Web Interface: Scheduled tab
Overview
On this tab you can manage scraping sessions that have been scheduled to be run. The columns can be sorted by clicking on the column headers.
Scheduled Tab
- Refresh: Reloads the table of scheduled scraping sessions.
- (List of scheduled runs for scraping sessions):
- Scraping Session: The name of the scheduled scraping session.
- Timeout: The amount of time in minutes the scraping session should be allowed to run.
If this value is 0 or a negative number, the scraping session will not time out.
- Date/Time: The date and time the scraping session is next scheduled to be run.
- Session Variables: Any session variables that are to be passed to the scraping session when it runs.
- Disable/Enable: Allows you to temporarily enable or disable the scheduled run of the scraping session.
If the run of the scraping session is disabled, it will not run even if it's scheduled to do so.
- Edit: Pops up a dialog box that allows you to manage the scheduled run of the scraping session.
- Remove: Removes the scheduled run of the scraping session.

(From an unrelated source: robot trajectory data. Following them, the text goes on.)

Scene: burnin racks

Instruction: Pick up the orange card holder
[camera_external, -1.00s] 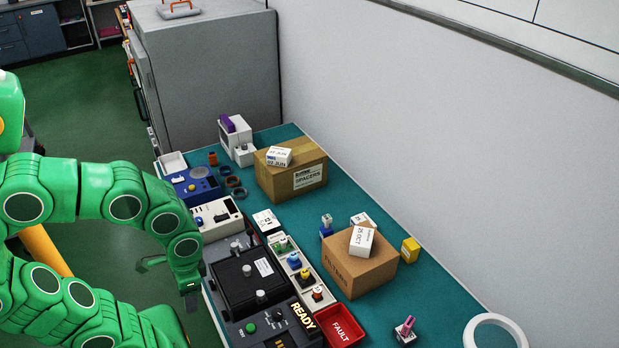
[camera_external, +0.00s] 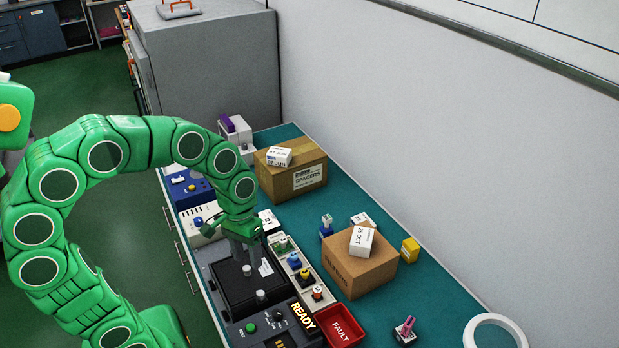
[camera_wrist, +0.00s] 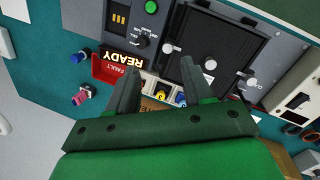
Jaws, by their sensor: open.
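The orange card holder (camera_external: 317,292) is a small piece with an orange-red top. It stands at the near end of a pale tray (camera_external: 284,240), in a row with a green, a blue (camera_external: 294,259) and a yellow holder (camera_external: 305,275). My gripper (camera_external: 244,258) is open and empty above the black fixture, to the left of the row and towards its far end. In the wrist view my open fingers (camera_wrist: 160,76) frame the yellow holder (camera_wrist: 160,95). I cannot make out the orange holder there; the left finger seems to hide it.
A red FAULT bin (camera_external: 341,334) and the READY panel (camera_external: 303,316) adjoin the tray's near end. A brown box (camera_external: 362,276) with a white carton on top stands close to its right. The black fixture (camera_external: 238,292) has upright knobs. Teal bench beyond is clearer.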

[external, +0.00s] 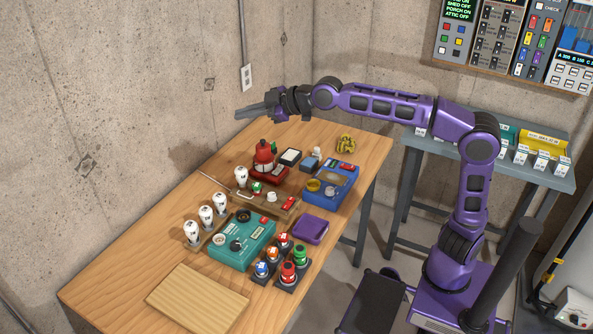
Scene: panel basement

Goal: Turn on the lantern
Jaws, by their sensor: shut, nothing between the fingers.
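A red lantern-like object (263,157) stands on a red base near the back left of the wooden table (110,289). It looks like the lantern, but whether it is lit and where its switch sits are too small to tell. A small green part (274,147) shows beside its top. My gripper (240,115) is shut and empty. It is above the table's far left end, up and left of the red lantern, with its fingers pointing left toward the concrete wall. It touches nothing that I can see.
A teal box with dials (241,243), a blue case (330,186), a purple box (310,229), several white bulbs (205,216) and several coloured buttons (288,271) crowd the table's middle. A bare board (197,299) lies at the front. Wall panels (520,40) hang at upper right.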

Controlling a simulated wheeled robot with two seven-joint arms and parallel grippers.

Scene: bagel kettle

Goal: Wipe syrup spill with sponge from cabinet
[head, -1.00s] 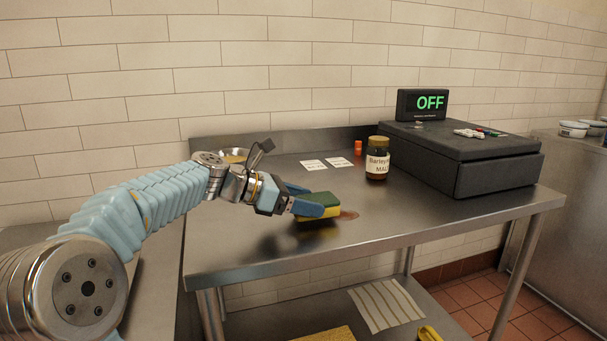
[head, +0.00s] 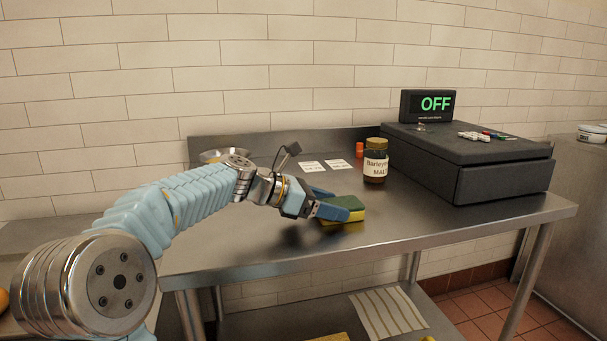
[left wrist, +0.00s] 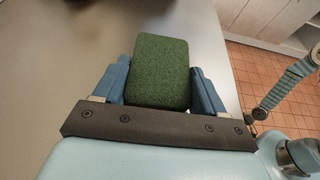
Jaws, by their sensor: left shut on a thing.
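My left gripper (head: 328,206) is shut on a sponge (head: 346,204) with a green top and a yellow underside. The sponge is flat, at or just above the steel table (head: 260,250); I cannot tell if it touches. In the left wrist view the sponge's green face (left wrist: 160,72) sits between the two blue fingers. The brown syrup spill is not visible now; the sponge covers the area where it showed. My right gripper is not in the head view.
A striped cloth (head: 388,312) lies on the lower shelf.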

Web Interface: Schedule Scraping Session
Overview
It can be very helpful to have scraping sessions run automatically or on an on going basis. The web interface makes this simple allowing you to schedule and manage multiple scrapes in a single location.
Managing Scheduled Scrapes
Scheduling Run
Editing Scheduled Run
- You can alter the settings for an already scheduled scraping session by clicking on teh Edit button on the scheduled tab.
Removing Scheduled Run
- You can remove an already scheduled scraping session by clicking on the Remove button on the scheduled tab.
Schedule Scraping Session: General tab
General Tab
Schedule Scraping Session: Schedule tab
Schedule Tab
Schedule Scraping Session: Thresholds tab
Thresholds Tab
- Time: The percentage of time whereby two runs of a scraping session may differ without being flagged as a possible error.
- Record Count: The percentage of records scraped whereby two runs of a scraping session may differ without being flagged as a possible error.
Flagged scrapes are highlighted in red in the run/running tab.